Saturday, May 30, 2009

The Problems With Barnett's Bill

Barnett's Bill has ten clauses, and none of them involve repealing the Seventeenth Amendment.

1. Repealing the income tax: This is the first one, and it is the one people are most likely to support.

2. Limiting the necessary and proper clause: It's a good idea to limit it, and Barnett's proposal deals with some of the technical language the Supreme Court has created in order to twist the clause into its current meaning. But without dealing with the Court's "power of declaring what the law is, ad libitum, by sapping and mining slyly and without alarm the foundations of the Constitution", the real problem is not addressed. This would have been the place to deal with Jefferson's critiques.

3. Unfunded mandates: Unfunded mandates give states more freedom than "funded" mandates. It's really very simple to see why. Since the money always comes from the same place, a "funded" mandate is merely a requirement that the money be raised in a particular way while an unfunded mandate gives the state the flexibility to raise the money in any way the people see fit. Don't let the words used to label these things deceive you into thinking they're something they're not.

4. Limiting the treaty power: Barnett's proposal again deals with some of the technical issues without addressing the real problem. Most of theses limitations were addressed by the original structure of the Constitution, which was distorted by the Seventeenth Amendment. For example, the original Constitution would have allowed states to protect their own sovereignty because the Senate, which ratified treaties and appointments, including judicial appointments, belonged to the states. Limitations of power must be dealt with structurally. Power isn't limited by merely writing the words "only good laws can be passed". The written word doesn't protect anything, and can actually be (mis)interpreted by a court to mean anything. The best protections are structural.
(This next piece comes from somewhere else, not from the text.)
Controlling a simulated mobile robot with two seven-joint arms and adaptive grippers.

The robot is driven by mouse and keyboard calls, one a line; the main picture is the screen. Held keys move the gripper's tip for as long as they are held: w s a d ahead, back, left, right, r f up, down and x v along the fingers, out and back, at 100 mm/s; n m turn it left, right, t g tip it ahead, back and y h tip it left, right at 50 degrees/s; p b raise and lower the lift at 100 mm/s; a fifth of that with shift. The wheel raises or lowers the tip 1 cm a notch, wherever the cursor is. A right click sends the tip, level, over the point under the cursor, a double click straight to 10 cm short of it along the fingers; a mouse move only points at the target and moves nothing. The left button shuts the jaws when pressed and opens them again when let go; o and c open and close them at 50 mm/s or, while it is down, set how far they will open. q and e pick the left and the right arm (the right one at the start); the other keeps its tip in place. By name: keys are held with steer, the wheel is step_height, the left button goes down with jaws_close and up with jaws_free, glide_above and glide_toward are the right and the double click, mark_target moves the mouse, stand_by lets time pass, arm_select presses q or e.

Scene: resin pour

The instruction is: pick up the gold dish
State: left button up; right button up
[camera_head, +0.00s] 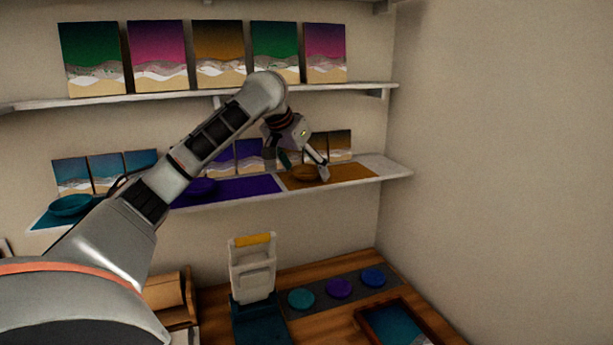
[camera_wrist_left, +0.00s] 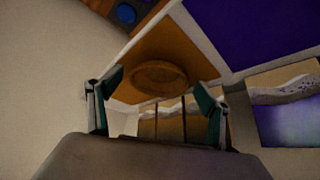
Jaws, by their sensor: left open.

5. Unlimited money in politics: Constitutions are really good at establishing a framework for making decisions but not so good at actually making those decisions. The Constitution's protection of speech and property did not stop the government from limiting those freedoms before, and, without better structural safeguards, merely saying that the government is limited will not make it so. Many of the principles Barnett is expounding are good, but his proposals don't address the real problems.

6. The power of the states to limit federal power: unless I'm missing something, this is actually really stupid. Since three-fourths of the states can amend the Constitution anyways, this doesn't seem to do anything.

7. Term limits: The politicians aren't the problem. This country needs better voters. Until people start voting better, there can be no solution, political or otherwise.

8. Balanced budget: unless you're reading closely, you'll miss the line-item veto Barnett grants the Executive. The Executive branch is way too powerful already, and granting a line-item veto is a really bad idea. I'm actually in favor of removing the Presidential veto altogether. The veto was Hamilton's idea, with disastrous results.

9. The expansion of the judiciary: This is a no-good, really-bad, horrible idea. The people's rights are protected by the legislature,not the judiciary. When the people believe the judiciary protects their rights, they stop caring about them and start voting themselves largess from the public treasury instead of voting to protect their rights. The judiciary cannot protect individual rights, but it can sure pretend to do so. Don't buy it.

10. No judicial activism: since most of these amendments put the judiciary in charge of interpreting them, it's a bit like putting the fox in charge of protecting the chicken coop. Who watches the watchmen?